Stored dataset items
** Begin **
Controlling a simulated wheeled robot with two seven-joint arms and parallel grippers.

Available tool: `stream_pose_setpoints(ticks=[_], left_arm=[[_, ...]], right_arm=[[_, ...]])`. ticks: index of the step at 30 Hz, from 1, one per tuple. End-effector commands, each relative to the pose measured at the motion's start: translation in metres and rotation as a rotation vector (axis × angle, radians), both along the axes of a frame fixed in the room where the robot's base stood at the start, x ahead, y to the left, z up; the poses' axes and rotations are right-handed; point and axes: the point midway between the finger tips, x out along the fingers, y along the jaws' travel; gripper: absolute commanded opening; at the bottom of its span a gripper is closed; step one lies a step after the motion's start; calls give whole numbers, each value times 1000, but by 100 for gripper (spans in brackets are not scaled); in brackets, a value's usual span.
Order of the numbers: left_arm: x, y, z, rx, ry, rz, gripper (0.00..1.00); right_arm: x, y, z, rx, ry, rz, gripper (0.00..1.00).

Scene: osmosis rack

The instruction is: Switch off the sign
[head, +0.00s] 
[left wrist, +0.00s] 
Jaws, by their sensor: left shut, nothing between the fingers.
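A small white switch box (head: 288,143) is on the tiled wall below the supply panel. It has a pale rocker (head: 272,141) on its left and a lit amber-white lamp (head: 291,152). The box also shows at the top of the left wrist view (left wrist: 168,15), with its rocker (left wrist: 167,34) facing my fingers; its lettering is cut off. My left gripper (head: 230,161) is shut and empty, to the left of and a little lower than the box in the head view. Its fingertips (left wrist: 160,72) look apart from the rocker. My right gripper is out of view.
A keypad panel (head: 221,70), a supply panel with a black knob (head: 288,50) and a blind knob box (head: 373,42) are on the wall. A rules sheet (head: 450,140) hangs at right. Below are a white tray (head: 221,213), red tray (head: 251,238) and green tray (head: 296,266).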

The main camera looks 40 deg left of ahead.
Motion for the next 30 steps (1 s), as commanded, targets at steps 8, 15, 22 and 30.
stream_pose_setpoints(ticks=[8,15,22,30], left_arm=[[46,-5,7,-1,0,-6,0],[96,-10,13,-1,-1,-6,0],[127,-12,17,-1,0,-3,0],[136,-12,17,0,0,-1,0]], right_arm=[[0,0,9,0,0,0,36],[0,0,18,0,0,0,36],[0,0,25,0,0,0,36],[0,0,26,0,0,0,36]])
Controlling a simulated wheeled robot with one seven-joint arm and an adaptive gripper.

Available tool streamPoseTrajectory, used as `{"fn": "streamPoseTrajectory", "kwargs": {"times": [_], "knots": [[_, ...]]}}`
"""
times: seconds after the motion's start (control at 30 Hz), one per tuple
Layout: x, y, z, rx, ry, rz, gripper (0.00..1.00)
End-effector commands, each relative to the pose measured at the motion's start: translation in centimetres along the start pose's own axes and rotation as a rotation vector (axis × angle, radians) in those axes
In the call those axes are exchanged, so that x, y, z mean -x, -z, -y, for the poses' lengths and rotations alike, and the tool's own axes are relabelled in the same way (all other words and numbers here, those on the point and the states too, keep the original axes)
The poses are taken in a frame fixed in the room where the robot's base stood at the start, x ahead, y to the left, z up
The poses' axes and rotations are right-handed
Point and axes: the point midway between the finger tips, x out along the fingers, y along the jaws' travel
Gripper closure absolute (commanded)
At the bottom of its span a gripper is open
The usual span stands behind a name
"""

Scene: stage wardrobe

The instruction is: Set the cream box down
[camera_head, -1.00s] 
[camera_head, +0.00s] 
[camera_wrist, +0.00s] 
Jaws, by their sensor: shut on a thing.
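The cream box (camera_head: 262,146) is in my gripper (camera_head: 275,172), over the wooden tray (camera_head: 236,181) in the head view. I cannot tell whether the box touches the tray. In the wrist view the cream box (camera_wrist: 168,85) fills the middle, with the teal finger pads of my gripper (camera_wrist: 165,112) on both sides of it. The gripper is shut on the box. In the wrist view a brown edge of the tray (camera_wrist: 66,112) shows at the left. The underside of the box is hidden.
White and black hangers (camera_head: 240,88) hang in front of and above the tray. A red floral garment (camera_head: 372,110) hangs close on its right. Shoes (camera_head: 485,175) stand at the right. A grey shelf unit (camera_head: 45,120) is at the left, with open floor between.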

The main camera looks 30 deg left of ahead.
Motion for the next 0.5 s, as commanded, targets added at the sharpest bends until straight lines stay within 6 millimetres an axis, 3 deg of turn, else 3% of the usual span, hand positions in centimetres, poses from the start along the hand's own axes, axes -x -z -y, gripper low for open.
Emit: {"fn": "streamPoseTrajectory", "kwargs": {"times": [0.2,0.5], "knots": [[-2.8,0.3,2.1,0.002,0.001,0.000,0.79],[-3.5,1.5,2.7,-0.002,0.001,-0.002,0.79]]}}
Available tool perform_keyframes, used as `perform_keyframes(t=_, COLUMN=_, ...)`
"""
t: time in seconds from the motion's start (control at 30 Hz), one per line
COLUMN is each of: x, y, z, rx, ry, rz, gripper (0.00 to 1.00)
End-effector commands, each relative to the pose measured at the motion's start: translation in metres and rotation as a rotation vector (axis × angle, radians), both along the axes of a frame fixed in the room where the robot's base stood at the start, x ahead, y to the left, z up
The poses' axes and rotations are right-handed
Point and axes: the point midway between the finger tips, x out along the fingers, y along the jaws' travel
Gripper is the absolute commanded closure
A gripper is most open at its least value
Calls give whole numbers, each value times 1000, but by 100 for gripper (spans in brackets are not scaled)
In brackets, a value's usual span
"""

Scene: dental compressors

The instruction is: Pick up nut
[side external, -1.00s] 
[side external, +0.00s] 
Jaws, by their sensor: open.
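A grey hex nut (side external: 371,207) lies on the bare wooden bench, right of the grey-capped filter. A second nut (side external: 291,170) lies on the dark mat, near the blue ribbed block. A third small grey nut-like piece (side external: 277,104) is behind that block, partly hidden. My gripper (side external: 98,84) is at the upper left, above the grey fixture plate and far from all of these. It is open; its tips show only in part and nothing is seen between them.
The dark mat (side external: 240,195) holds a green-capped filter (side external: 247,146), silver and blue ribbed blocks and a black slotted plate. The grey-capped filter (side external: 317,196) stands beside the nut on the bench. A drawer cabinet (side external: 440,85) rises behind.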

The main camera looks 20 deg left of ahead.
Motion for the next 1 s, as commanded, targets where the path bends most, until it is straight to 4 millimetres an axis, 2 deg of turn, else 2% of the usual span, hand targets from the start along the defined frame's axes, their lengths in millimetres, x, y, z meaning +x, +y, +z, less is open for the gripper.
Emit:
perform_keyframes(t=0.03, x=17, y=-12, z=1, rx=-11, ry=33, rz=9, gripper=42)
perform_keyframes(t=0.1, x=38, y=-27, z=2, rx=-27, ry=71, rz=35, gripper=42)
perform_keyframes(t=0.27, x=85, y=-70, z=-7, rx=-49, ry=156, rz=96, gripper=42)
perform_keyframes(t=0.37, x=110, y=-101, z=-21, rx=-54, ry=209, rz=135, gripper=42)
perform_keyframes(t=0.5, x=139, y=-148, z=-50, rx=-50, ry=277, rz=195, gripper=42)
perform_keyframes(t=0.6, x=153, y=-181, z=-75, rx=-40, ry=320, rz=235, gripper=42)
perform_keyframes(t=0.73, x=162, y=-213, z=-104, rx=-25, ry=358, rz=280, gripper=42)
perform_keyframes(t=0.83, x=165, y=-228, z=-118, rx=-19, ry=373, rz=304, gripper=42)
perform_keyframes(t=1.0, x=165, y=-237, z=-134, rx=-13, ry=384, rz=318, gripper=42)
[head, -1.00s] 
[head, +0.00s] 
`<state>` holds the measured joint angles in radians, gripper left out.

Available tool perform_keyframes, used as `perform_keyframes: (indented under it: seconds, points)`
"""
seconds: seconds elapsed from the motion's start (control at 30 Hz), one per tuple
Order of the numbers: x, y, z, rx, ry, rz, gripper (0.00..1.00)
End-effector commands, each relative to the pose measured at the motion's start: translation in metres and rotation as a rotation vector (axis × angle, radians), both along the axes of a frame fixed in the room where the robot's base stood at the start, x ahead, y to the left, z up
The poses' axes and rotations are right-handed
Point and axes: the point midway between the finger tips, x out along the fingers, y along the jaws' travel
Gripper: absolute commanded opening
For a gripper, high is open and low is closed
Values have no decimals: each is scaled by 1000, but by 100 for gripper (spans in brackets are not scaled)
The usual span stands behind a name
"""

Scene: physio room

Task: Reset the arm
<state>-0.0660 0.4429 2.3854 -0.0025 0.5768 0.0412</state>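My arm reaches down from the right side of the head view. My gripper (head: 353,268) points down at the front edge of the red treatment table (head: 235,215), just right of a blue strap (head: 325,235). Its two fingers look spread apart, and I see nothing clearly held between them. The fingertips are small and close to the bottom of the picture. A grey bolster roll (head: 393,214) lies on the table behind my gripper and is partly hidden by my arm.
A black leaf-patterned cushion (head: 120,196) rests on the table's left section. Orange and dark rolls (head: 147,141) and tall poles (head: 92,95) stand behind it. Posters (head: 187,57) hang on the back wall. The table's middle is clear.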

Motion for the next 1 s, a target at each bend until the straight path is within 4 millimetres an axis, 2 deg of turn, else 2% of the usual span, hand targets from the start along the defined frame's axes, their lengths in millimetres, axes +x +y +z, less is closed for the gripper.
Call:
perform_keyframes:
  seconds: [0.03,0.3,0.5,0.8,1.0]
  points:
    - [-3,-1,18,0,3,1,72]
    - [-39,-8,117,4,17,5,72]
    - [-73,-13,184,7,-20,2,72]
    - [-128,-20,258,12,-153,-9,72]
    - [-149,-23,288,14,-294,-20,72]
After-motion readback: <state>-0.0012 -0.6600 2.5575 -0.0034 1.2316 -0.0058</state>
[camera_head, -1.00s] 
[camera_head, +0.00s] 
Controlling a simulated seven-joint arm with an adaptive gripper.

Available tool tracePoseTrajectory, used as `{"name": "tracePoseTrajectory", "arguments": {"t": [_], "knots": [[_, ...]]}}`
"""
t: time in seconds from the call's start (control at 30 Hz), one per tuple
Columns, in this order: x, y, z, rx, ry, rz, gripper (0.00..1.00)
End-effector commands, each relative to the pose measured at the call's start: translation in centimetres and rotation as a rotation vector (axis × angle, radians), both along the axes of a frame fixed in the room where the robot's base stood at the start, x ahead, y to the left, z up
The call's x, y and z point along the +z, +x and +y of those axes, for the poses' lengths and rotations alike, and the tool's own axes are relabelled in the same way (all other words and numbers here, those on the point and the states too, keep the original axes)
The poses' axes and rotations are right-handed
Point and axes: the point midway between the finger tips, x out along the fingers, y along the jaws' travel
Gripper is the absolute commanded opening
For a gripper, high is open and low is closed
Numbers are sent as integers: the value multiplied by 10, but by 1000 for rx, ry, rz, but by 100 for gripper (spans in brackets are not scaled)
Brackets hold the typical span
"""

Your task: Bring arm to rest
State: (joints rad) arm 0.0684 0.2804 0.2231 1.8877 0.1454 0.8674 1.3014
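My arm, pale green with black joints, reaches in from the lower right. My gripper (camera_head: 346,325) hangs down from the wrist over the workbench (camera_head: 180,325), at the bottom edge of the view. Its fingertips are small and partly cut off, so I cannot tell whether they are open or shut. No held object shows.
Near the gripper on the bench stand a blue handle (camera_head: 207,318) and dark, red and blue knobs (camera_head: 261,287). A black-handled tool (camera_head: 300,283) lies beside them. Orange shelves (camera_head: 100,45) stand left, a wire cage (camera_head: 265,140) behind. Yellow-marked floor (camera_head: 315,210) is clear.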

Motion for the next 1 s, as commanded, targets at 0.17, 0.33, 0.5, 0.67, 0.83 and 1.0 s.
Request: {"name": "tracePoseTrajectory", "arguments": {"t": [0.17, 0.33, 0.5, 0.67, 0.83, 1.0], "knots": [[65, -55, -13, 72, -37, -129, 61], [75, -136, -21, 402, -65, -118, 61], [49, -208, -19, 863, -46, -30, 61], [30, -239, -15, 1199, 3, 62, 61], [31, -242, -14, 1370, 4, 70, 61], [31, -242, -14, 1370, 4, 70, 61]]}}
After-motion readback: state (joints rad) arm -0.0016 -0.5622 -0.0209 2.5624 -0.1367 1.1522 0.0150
** End **
Each line in the entries above that includes the string "looks" should be extracted.

The main camera looks 40 deg left of ahead.
The main camera looks 30 deg left of ahead.
The main camera looks 20 deg left of ahead.

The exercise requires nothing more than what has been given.